Bonnets or Nah: The headwear debate

Makeup pro Brittany Garner  

by Megan Kirk 

Head wraps have been a sign of heritage in Black culture for generations. As hair and times evolve, head wraps have come to include additional head dressings such as scarves and bandanas. One piece of gear that has been causing a stir are bonnets. The debate on whether or not bonnets, meant for protecting and preserving hairstyles, are intended for outdoor use.  

Seen by some as “ghetto” or “inappropriate” to wear in public, bonnets have gotten a bad rap. The silk-lined hat is used in the natural hair community but extends to any Black girl or woman looking to protect the crown underneath.  

Comedian Mo’Nique recently took to Instagram to weigh in on the debate. In a five-minute video outlining an experience in Atlanta’s Hartsfield-Jackson airport, the actress details seeing several African American women in scarves and bonnets. No stranger to making statements addressing Black communities, the self-proclaimed ‘aunty’ believes wearing bonnets and scarves is not the best representation of self.  

“The question that I’m having to you, my sweet babies: when did we lose pride in representing ourselves? When did we step away of let me make sure I’m presentable when I leave my home?” Mo’Nique says in the video.  

Despite naysayers, Black women are rallying to show their support of the freedom to wear bonnets in public free from public scrutiny and criticisms. While not every racial group is in on the debate, the garment particular to Black men and women is catching heat coming from opposing Black people who feel bonnets in public are too far.  

“Black women can’t really do anything without ridicule. We can’t look nice without being labeled vain or self-centered. We can’t relax without being sloppy. We can’t express ourselves without being angry. We can’t desire nice things without being materialistic and we can’t enjoy simplicity without having low standards,” says Brittany Garner, famed Detroit makeup artist. “Bonnets in particular, are a respectability issue and it comes from other Black folk. White people don’t know what scarves or bonnets even do for us and they don’t even care.” 

Fashion icons in their own right, Black women have been known to wear designs the mainstream public did not readily accept, but morphed into its own. Now, reclaiming space as their own, Black women are taking back what was once theirs and being unapologetic.  

“Long nails with nail art, chunky gold jewelry, jewels on teeth — everything that’s cool and on everybody’s Pinterest board today was in BAPs. Like every other huge fashion development that was once ghetto, that was primarily utilized by Black women, bonnets are sure to make an appearance at someone’s fashion week within the next couple of years. They will cost a grip. And they will sell out. like literally every other trend that black women pioneer,” says Garner. 

Often the critics, Black women who do not agree with the bonnet movement are the most vocal, but are being quieted one rapper at a time.  

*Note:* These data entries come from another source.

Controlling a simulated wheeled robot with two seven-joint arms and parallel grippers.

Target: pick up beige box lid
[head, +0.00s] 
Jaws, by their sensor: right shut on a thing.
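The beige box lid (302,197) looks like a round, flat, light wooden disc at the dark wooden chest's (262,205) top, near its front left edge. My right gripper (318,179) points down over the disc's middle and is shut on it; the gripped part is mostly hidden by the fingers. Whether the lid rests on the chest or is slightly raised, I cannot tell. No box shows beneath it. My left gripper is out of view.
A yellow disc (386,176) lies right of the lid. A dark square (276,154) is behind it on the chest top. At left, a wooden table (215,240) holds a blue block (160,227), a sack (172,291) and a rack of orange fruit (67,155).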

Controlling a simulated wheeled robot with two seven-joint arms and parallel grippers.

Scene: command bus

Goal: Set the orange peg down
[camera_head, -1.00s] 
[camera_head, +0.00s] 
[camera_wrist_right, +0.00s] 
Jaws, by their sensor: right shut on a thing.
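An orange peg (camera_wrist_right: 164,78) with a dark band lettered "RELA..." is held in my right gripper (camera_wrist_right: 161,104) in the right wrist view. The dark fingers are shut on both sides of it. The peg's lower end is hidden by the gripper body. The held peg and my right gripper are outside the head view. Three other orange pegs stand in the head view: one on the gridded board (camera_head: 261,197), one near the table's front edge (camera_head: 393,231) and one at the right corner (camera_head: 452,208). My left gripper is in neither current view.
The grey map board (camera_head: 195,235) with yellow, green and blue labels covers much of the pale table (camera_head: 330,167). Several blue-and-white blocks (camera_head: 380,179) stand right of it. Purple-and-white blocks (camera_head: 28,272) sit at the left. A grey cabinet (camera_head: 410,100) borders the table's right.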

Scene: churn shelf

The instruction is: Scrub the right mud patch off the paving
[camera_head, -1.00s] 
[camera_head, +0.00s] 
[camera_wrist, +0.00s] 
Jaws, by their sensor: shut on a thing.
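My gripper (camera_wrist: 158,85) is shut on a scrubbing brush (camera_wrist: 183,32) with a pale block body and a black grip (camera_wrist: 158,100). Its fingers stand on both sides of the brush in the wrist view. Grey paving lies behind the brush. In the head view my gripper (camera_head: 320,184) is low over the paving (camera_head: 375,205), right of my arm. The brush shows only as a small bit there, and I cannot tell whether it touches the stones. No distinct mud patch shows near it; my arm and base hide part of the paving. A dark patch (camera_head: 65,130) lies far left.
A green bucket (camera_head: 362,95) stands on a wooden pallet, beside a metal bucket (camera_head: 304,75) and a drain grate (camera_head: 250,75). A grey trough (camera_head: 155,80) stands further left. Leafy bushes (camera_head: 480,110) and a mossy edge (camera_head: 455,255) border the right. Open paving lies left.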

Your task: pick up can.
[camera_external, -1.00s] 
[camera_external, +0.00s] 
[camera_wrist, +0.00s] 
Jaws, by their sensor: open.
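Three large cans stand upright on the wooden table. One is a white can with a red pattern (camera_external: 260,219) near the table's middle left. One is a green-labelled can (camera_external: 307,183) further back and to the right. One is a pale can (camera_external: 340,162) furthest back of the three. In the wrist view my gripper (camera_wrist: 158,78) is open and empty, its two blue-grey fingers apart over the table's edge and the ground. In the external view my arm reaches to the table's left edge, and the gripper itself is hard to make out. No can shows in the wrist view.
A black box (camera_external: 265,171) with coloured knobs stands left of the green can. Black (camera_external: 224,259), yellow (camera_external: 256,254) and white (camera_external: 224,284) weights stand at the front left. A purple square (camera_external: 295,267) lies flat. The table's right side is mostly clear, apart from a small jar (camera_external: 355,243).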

“Drake said, ‘hair tied, sweats on, chillin’ with no makeup on; that’s when you’re the prettiest, I hope that you don’t take it wrong.’ So, if it’s good enough for Drake, it’s good enough for me,” says Garner.  

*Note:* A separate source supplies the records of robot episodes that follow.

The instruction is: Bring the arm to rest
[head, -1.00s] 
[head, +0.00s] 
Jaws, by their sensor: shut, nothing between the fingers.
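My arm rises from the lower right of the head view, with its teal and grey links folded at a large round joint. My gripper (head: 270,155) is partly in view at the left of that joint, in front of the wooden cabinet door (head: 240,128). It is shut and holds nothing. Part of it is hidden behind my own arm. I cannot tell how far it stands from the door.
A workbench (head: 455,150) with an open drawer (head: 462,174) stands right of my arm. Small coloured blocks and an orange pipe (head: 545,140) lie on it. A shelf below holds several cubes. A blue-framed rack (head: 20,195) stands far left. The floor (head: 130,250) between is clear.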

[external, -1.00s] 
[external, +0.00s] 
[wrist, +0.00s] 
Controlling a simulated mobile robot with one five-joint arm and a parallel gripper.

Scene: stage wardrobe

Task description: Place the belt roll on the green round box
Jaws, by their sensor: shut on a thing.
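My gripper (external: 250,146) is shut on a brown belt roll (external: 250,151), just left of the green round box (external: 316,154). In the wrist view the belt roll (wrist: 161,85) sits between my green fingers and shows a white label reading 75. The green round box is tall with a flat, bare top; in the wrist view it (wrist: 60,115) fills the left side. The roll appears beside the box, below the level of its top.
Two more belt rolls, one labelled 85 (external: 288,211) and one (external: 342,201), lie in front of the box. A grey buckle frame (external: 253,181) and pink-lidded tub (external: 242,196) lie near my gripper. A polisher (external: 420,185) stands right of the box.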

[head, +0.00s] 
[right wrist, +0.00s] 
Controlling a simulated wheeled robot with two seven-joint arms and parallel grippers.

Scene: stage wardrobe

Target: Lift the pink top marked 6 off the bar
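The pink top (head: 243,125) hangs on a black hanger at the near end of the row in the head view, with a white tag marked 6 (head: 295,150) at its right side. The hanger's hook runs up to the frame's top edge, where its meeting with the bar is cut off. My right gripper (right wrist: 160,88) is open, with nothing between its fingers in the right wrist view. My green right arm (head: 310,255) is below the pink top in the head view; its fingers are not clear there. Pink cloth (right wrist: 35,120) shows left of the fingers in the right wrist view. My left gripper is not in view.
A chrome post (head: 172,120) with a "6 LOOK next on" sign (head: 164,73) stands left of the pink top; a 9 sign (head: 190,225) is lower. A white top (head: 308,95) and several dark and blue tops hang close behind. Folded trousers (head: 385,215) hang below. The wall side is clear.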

For those who seemingly agree with comedian Mo’Nique, some believe it is because of the standard of beauty set forth by European standards.  

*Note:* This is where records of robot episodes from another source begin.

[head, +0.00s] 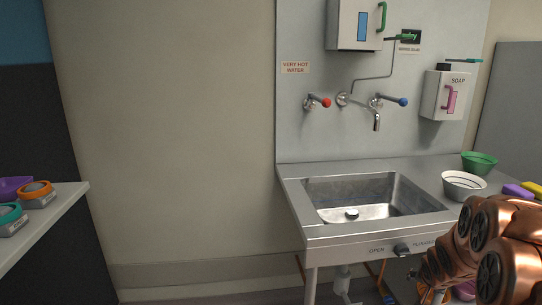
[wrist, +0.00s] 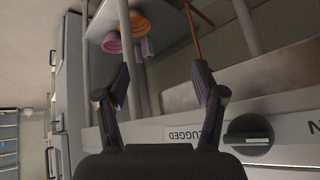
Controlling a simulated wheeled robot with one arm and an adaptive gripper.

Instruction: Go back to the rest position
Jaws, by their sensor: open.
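My gripper (wrist: 161,78) shows in the wrist view with its two dark fingers spread apart and nothing between them. It is close to the front panel of the sink unit (wrist: 290,152), where a dark knob (wrist: 248,134) and part of the word "PLUGGED" appear upside down. In the head view, my copper arm is folded at the lower right, and the gripper itself cannot be made out there. The same knob (head: 401,249) sits on the front panel beside "OPEN".
A white bowl (head: 463,186) and a green bowl (head: 479,163) stand on the counter right of the basin. Pink (wrist: 112,42) and orange (wrist: 139,24) bowls are beyond the fingers. The wall between is clear.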

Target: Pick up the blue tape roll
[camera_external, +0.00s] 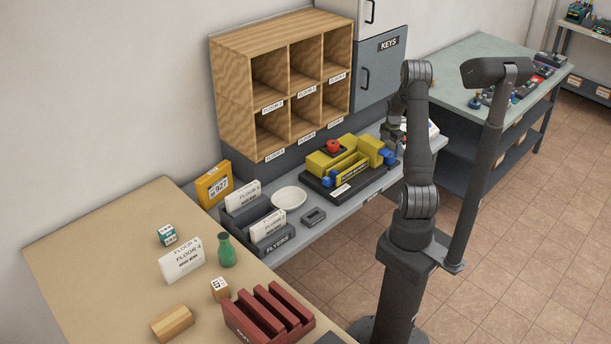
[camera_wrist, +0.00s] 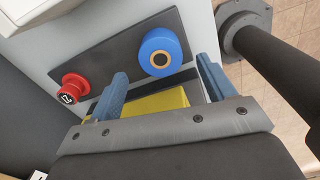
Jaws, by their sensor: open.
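The blue tape roll (camera_wrist: 160,52) stands out in the wrist view, with a pale, tan-coloured core, against a dark flat base. My gripper (camera_wrist: 160,84) is open there, its two blue fingers apart. The roll is beyond the fingertips, between their lines, and nothing is held. A yellow block (camera_wrist: 155,105) shows between the fingers, partly hidden by my gripper. In the external view my gripper (camera_external: 393,136) is at the right end of the grey shelf, partly hidden by my arm. Blue parts show near it, but I cannot tell which is the roll.
A red round piece (camera_wrist: 75,87) is left of the fingers. Wooden pigeonholes (camera_external: 285,85) stand behind; a white bowl (camera_external: 289,198) and letter trays (camera_external: 247,208) are left.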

“We’re ridiculed by other Black people who want to look nice and clean for the white gaze, but the interesting thing is that white people don’t even care,” says Garner.  

For this beauty professional, wearing a bonnet is a personal preference that should be free from judgement. When it comes to wearing one outside of the home, she is all for it.  

“I have, and do if I’m trying to preserve a style. Do I care what others do? No, I do not care what another woman does with her body. I do what’s comfortable for me and I expect every other woman to do what’s comfortable for them,” says Garner.